I suspect that the Model X will give the driver some control over front/rear power bias. Those who want more safety can bias power to the front whereas those who want more sportiness can bias it to the rear. The possibility of near-instantaneous torque vectoring without a center differential and all that associated hardware is very exciting, IMO.

carlk | 5 luglio 2013

I just want to add one more thing that no one has mentioned yet. Traction control on MS can be more effective than on ICE cars because of the instantaneous torque response. The car can adjust output much faster and more precisely than in ICE cars where the feedback loop takes much longer. You should take this into consideration whether you will need AWD or not on your MS, giving the penalty you need to pay for having it.

carlk | 6 luglio 2013

@Brain H Of curse. What I meant is it was not mentioned in this RWD vs. AWD discussion.

Bubba2000 | 6 luglio 2013

I am getting a 85P in early August, and I have booked a MX. I am going to defer my purchase of the MX AWD performance till Tesla gets a 500 mile battery. That car with 2 motors/HP, extra weight and profile/drag will need extra battery power. Hopefully, Tesla will improve on design and cut the weight too. Meanwhile, the MS will do.. I live in hot climate, except it rains and is swampy at times in the country, so AWD would help.

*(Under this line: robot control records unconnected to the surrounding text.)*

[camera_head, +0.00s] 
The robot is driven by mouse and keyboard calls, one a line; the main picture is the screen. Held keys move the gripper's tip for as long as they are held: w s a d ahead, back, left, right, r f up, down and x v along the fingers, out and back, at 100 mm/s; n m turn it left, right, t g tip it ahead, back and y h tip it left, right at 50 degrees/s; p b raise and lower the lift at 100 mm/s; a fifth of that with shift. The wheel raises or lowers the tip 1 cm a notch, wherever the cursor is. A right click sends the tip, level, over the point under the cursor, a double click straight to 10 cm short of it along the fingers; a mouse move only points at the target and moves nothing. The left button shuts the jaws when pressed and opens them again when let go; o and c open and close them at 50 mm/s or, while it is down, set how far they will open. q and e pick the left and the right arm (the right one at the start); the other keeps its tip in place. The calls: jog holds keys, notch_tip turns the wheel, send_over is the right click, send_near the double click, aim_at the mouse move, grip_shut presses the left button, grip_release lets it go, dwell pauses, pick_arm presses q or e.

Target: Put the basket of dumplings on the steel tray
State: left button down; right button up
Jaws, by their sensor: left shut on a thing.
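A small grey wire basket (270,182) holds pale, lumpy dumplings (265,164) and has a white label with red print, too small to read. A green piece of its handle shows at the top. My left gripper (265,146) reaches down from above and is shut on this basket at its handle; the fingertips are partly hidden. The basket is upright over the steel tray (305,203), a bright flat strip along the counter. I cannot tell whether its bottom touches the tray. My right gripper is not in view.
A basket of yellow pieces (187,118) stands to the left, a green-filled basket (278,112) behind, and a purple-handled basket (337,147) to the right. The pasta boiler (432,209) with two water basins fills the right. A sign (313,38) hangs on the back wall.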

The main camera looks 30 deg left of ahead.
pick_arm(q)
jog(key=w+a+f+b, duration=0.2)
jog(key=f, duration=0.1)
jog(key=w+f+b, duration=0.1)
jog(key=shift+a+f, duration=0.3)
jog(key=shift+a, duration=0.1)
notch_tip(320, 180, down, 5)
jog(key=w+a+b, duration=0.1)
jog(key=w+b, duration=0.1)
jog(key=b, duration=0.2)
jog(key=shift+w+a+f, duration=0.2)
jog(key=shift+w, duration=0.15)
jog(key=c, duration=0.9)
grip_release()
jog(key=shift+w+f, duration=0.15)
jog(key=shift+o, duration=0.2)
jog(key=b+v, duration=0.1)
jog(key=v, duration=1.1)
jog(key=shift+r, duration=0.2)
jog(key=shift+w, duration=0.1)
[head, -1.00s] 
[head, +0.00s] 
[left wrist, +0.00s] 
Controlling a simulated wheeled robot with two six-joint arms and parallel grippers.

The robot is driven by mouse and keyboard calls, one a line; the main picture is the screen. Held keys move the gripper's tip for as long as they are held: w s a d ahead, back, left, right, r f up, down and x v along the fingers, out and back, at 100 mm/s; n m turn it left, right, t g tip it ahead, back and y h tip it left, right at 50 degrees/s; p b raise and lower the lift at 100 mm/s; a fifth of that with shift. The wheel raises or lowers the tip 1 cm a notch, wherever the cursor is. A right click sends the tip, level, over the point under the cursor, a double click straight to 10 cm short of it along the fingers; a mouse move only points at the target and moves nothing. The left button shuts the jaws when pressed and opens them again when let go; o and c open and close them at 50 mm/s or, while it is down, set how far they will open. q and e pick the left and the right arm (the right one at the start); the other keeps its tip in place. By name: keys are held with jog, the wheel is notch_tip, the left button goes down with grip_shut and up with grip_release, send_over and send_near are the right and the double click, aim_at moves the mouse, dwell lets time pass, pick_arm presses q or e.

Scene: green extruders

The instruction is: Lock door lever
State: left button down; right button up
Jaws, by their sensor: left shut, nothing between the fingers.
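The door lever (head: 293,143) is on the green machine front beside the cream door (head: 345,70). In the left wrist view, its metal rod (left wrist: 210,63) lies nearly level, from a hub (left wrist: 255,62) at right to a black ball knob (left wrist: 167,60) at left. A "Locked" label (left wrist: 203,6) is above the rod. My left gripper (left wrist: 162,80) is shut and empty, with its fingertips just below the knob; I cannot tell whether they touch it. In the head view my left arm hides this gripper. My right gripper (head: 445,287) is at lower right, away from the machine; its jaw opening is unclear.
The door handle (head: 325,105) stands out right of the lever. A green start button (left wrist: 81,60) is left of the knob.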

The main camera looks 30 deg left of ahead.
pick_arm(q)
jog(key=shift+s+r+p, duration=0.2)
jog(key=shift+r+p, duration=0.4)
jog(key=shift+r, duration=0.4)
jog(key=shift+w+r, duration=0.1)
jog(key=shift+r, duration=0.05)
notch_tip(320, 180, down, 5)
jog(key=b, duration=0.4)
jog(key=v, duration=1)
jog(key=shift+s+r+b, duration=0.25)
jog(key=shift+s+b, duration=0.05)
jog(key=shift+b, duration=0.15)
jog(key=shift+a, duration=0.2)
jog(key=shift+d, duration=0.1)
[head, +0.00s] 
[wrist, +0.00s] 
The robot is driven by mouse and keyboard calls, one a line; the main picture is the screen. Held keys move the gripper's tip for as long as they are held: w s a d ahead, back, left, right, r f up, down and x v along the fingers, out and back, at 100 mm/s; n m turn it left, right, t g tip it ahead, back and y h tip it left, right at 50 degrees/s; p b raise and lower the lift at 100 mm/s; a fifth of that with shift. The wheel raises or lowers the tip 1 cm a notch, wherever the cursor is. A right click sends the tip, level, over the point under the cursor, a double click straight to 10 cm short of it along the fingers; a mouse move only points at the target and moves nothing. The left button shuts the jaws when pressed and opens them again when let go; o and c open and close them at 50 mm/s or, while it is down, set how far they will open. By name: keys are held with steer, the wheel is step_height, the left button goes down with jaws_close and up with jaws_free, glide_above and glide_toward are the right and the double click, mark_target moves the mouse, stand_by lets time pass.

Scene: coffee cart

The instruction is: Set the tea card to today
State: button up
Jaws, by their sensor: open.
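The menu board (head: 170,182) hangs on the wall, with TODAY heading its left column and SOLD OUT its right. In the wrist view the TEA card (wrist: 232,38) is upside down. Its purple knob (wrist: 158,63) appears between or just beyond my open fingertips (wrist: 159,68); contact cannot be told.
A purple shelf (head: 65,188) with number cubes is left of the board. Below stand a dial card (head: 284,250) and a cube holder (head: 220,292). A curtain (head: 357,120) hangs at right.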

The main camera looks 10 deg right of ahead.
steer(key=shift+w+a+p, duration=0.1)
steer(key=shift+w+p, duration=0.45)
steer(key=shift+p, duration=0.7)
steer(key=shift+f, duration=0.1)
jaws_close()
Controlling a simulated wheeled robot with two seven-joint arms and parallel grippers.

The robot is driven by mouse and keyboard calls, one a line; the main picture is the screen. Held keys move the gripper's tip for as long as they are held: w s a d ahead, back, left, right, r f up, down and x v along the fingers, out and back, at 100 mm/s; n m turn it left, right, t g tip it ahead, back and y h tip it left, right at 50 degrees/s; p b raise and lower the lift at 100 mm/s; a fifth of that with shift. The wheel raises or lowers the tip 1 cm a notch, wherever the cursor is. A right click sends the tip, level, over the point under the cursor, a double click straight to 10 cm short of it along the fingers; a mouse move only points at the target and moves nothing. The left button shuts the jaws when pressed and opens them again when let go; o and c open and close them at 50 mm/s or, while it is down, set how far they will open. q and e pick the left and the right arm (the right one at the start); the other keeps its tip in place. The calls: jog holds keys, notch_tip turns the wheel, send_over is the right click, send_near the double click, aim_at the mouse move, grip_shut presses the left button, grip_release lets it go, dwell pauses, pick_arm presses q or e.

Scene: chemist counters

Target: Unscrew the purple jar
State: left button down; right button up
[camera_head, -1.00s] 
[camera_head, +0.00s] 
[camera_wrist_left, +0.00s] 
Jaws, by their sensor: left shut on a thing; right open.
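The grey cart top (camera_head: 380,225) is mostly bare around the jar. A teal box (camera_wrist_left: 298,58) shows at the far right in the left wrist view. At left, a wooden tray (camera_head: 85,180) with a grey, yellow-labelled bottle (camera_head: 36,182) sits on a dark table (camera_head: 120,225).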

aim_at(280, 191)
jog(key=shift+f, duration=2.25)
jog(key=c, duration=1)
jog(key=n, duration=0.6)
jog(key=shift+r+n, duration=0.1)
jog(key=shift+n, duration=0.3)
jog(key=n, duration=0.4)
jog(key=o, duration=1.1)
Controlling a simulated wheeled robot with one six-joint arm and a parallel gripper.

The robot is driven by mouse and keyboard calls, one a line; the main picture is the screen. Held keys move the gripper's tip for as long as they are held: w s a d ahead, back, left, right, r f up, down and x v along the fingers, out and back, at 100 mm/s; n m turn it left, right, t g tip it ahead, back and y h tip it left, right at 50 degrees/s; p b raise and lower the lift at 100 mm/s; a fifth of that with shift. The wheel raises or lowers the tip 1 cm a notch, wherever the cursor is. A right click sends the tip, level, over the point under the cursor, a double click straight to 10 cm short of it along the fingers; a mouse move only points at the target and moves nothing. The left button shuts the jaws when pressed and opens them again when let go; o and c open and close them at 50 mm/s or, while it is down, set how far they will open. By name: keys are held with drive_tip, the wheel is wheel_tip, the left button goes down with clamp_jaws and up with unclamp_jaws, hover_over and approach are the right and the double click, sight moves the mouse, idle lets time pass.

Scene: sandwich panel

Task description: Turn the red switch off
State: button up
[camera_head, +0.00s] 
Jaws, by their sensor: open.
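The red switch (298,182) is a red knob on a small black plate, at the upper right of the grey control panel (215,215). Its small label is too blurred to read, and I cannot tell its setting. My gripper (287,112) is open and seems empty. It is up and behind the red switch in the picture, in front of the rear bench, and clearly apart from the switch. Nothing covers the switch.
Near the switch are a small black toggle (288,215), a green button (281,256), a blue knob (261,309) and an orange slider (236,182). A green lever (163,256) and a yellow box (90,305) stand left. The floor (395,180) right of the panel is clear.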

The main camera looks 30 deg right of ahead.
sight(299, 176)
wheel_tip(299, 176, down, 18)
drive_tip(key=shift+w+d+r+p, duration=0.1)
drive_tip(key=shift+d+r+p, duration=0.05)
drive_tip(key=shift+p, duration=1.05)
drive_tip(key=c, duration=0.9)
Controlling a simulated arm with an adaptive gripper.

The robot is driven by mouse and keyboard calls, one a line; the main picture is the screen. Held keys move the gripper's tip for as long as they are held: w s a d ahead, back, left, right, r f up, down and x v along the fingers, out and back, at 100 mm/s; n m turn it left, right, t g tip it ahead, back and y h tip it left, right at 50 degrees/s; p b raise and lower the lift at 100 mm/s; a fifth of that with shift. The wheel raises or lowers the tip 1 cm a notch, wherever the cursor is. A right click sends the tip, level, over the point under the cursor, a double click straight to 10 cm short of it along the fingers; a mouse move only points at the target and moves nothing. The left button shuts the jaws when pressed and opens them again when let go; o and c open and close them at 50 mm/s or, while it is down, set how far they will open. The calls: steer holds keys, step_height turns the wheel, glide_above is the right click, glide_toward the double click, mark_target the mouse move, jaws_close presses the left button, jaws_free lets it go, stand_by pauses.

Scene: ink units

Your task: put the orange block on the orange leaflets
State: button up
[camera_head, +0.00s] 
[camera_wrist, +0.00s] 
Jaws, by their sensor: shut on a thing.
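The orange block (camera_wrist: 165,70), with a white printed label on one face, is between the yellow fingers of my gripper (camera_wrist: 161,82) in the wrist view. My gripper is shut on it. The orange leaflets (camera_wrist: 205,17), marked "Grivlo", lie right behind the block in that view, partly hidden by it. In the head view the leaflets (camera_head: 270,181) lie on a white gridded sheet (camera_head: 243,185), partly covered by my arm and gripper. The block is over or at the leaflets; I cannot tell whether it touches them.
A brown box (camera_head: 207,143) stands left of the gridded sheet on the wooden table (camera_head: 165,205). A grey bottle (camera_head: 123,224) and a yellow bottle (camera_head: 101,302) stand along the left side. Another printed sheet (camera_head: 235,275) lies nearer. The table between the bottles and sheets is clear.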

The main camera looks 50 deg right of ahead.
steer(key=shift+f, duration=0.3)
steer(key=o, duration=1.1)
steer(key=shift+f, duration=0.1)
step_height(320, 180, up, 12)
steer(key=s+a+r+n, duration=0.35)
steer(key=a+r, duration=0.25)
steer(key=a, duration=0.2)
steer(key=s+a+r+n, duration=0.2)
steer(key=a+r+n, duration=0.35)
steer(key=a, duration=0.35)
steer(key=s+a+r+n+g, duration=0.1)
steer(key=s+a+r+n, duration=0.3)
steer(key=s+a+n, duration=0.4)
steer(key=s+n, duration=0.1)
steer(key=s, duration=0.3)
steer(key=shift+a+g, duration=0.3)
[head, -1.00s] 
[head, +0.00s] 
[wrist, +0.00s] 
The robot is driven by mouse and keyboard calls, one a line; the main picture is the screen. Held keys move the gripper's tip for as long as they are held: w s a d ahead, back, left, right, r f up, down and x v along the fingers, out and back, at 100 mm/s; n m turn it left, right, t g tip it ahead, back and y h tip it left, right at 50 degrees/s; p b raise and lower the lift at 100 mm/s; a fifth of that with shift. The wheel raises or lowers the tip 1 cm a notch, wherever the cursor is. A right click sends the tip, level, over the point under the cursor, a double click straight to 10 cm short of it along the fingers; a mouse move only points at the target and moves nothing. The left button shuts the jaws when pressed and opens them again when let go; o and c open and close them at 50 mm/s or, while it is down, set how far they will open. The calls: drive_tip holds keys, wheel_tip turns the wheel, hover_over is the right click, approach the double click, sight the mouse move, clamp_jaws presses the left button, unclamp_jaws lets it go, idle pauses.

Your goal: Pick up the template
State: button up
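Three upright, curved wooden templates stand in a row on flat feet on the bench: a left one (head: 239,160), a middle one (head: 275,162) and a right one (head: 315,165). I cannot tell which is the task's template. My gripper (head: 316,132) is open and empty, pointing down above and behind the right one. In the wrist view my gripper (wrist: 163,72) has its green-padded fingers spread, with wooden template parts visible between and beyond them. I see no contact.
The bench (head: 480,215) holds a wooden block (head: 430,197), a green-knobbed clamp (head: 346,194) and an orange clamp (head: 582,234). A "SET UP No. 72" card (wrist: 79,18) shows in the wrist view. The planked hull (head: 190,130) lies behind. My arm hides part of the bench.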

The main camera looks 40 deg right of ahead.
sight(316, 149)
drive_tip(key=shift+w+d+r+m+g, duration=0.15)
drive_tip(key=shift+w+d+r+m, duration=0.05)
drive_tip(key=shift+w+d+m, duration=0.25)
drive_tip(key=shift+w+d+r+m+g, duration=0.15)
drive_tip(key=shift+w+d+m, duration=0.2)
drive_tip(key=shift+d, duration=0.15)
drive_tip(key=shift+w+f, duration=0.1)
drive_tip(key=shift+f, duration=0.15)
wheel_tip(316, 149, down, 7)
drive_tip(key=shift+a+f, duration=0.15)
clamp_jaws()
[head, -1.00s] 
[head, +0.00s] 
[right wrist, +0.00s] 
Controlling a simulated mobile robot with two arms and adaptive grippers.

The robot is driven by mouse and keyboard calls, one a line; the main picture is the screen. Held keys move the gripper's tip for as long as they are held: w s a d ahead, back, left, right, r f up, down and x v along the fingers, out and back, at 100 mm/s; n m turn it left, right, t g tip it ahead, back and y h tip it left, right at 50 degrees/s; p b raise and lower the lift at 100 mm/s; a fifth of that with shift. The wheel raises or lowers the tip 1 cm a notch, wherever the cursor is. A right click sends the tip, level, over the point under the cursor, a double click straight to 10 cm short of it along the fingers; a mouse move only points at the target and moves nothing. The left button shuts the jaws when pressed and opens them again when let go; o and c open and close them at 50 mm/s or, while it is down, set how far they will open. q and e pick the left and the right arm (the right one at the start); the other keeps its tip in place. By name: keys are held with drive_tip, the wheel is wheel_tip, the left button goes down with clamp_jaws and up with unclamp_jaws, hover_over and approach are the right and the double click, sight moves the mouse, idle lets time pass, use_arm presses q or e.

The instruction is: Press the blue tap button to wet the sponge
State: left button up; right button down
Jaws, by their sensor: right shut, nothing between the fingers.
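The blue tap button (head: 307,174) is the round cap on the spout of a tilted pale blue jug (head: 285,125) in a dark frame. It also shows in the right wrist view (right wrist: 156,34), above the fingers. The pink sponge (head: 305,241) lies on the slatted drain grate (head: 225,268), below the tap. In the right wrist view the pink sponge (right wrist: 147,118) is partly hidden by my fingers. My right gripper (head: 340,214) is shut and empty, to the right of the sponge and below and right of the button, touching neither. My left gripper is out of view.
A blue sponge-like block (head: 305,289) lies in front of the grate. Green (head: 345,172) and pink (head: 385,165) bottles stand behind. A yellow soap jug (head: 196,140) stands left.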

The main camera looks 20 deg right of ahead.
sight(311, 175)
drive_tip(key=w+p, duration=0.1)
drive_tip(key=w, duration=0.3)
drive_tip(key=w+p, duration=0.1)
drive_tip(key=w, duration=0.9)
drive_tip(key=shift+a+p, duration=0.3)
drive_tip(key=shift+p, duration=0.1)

From a practical aspect, the MX makes the most practical sense for me since I have kids, etc. Will keep my ICE auto for long range driving and second car.

Brian H | 6 luglio 2013

Brain Brian
Of curse course

Yes, it changes the parameters and dividing lines. Millisecond TC will also enhance AWD, of course.

JZ13 | 13 ottobre 2014

I'm still curious how the road holding performance numbers will be. Could this car have a lateral acceleration exceeding 1g? I've got my P85D on order and December can't get here soon enough.